Why the disconnect? For conservatives of my ilk, the most obvious answer is that, for the left, socialism itself is never to blame. One of my favorite guilty pleasures is the Socialist Party of Great Britain’s Twitter feed, which insists daily that the socialist ideal has never been tarnished by real-world socialists. A tweet permanently affixed to the top of their page reads: “Are you about to tell us ‘Socialism was tried in Russia’ or ‘Look at Venezuela’ etc? It has NEVER EXISTED! It comes AFTER global capitalism!”
Even mainstream liberals don’t like to concede any points in socialism’s disfavor. The late Chilean dictator Augusto Pinochet was a murderer and a tyrant. So was the late Cuban communist Fidel Castro. Pinochet helped his country transition to democracy. Castro, who killed more people, left his country as a police state. But while Pinochet is a demonic figure in the liberal imagination, Castro’s status is far more complicated. He is still a hero to many.

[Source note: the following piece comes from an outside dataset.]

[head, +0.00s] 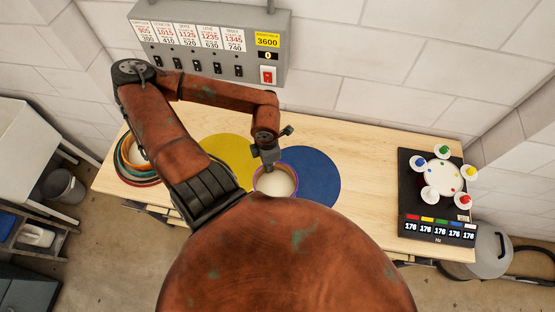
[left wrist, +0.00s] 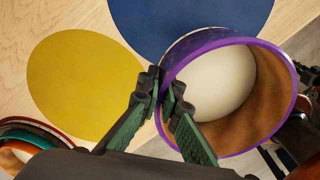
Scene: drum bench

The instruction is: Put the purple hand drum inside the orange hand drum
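The purple hand drum (head: 261,175) is at the front of the bench, by the blue mat's near-left edge. Its open side faces me, with a pale skin inside; it also shows large in the left wrist view (left wrist: 290,118). My left gripper (head: 270,160) has its fingers on either side of the drum's rim, closed on the wall, in the left wrist view (left wrist: 163,88). I cannot tell whether the drum touches the bench. The orange hand drum (head: 126,150) sits innermost in a nest of drums at the bench's left end, its pale inside partly visible.
A yellow mat (head: 226,152) lies between the nest and the blue mat (head: 318,176). A black console (head: 408,190) with coloured knobs stands at the right end. A switch box (head: 200,40) hangs on the wall behind. The bench right of the blue mat is clear.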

For the last decade, the New York Times has covered the socialism of both Venezuelan dictator Hugo Chavez and his successor, Nicolas Maduro, with the same sophisticated nuance it long applied to Cuba. Over the weekend, it ran a heart-wrenching story on how Venezuela’s poor children are dying from starvation. But the culpability of Chavism, Venezuela’s brand of socialism, is something the reader has to bring to the page. Such passive detachment between cause (in this case, socialist policies) and effect (mass misery and starvation) is rarely found when the Times reports on, say, Republican economic policy.
The disconnect between socialism’s record and its invincible appeal also stems from leftists’ denial of what it really entails. Thus, Tony Blair, the former prime minister of Great Britain, dragged the Labor Party away from its official socialist dogma about the need for the “common ownership of the means of production.”
“Socialism for me,” Blair said, “was never about nationalization or the power of the state, not just about economics or even politics. It is a moral purpose to life, a set of values, a belief in society, in cooperation, in achieving together what we cannot achieve alone.”
That’s why he rejected socialism in favor of what he called “social-ism.”
Similarly, Bernie bros focus on social solidarity rather than political economy.
But even this watered down spirit of “we’re all in it together” — whether you call it socialism or nationalism — can do enormous damage. It is very hard to reconcile with democracy and the rule of law, unless there’s a dire national crisis, and even then it may cause grave damage.
I don’t want America to be Denmark. But at least Denmark recognizes that social democracy requires democracy, free speech and the rule of law to keep it from turning into Venezuela on the Baltic. I wouldn’t be so concerned about the rising support for socialism among young people in the United States, save for the fact that it’s been accompanied by a modest decline in support for democracy, too.